Research and Instruction Librarian, and Special Projects Coordinator at Connecticut College
Member of the 2009 Dual Degree Cohort
“Although I began the NYU/LIU dual-degree program with a great desire and drive to become an academic librarian, I entered with no experience in the library field. I’d had years of professional experience in publishing and the arts — and had, of course, spent lots of time using libraries — but I began the program with a serious deficit in practical library skills. And so the first thing that comes to mind when describing the advantages of the program is that it gave me multiple opportunities to redress this issue. The dual-degree program insists that practical skills be learned from the beginning, alongside the library-school and scholarly/critical work undertaken in the various classrooms. It is hard to overstate the advantages offered by this structure. It allowed me systematically to build my skill set, and my résumé, step by step: beginning with teaching, reference and collections modules; then moving on to internships, both within NYU and outside it (at the Brooklyn Historical Society and Barnard College); then adjunct work; and then to a full-time library career.
“Another key advantage of the program is the robust culture of mentoring it provides. I received expert and wise counsel from my principal mentor, Undergraduate Librarian Paula Feid, who helped me select opportunities and experiences, guided me through key issues and questions, and helped to shape my teaching practice and philosophy. I received similarly useful guidance from Evelyn Ehrlich, the librarian for Jewish and Religious Studies, with whom I worked on the program’s collections module. What’s more, for dual-degree students, mentors can be found everywhere: at the reference desk, in cohort sessions, and in daily interactions. What stands out is the NYU library faculty’s not mere willingness, but eagerness, to mentor and teach dual-degree students, and the subtle and broad advantages of this “mentoring culture” in molding persons capable of meeting the challenges of 21st-century academic librarianship.
“Finally, I want to highlight the rigor and richness of NYU’s Graduate School of Arts and Sciences and the integral role it plays in providing a necessary background for would-be librarians seeking to enter a scholarly research environment.
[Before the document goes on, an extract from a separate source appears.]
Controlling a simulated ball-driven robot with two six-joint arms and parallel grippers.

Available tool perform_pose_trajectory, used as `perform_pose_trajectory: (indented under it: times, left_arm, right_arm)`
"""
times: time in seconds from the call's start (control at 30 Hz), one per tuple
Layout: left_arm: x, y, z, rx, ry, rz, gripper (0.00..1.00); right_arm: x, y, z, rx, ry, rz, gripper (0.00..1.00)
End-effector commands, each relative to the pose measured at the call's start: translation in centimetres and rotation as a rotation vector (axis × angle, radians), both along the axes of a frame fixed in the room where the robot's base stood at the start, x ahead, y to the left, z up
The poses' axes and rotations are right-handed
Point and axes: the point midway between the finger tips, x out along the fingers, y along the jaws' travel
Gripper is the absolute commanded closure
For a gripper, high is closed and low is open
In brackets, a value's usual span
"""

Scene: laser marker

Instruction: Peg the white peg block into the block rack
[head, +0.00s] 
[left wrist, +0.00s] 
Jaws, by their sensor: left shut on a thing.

My M.A. program, Religious Studies, gave me a diverse background not just in religion but also in social and critical theory; politics; history; anthropology; and numerous other disciplines and discourses (performance theory, postcolonial studies, affect theory, psychoanalysis). Through all of this, I was able to engage in sustained reflection on some of the most critical issues to librarians and their constituents: how knowledge is constructed and disseminated; what forms of social life and power underpin the creation and transfer of knowledge; and how assumptions about knowledge can change according to disciplinary norms. What’s more, I constantly found opportunities to use what I’d learned in the graduate school classroom directly in my projects as a library student, apprentice, intern and librarian. More than ever, academic librarians today need to understand the needs of the scholars they serve, and it’s in this aspect that the education I received from the combined resources of NYU GSAS, NYU Libraries and LIU’s Palmer School is most salient to my work today. My career — and my ability to navigate the teaching, reference, assessment, public service, collection, curation and technology issues that come my way in my professional life — would be unthinkable without the combined theoretical and practical background I received as a dual-degree student.”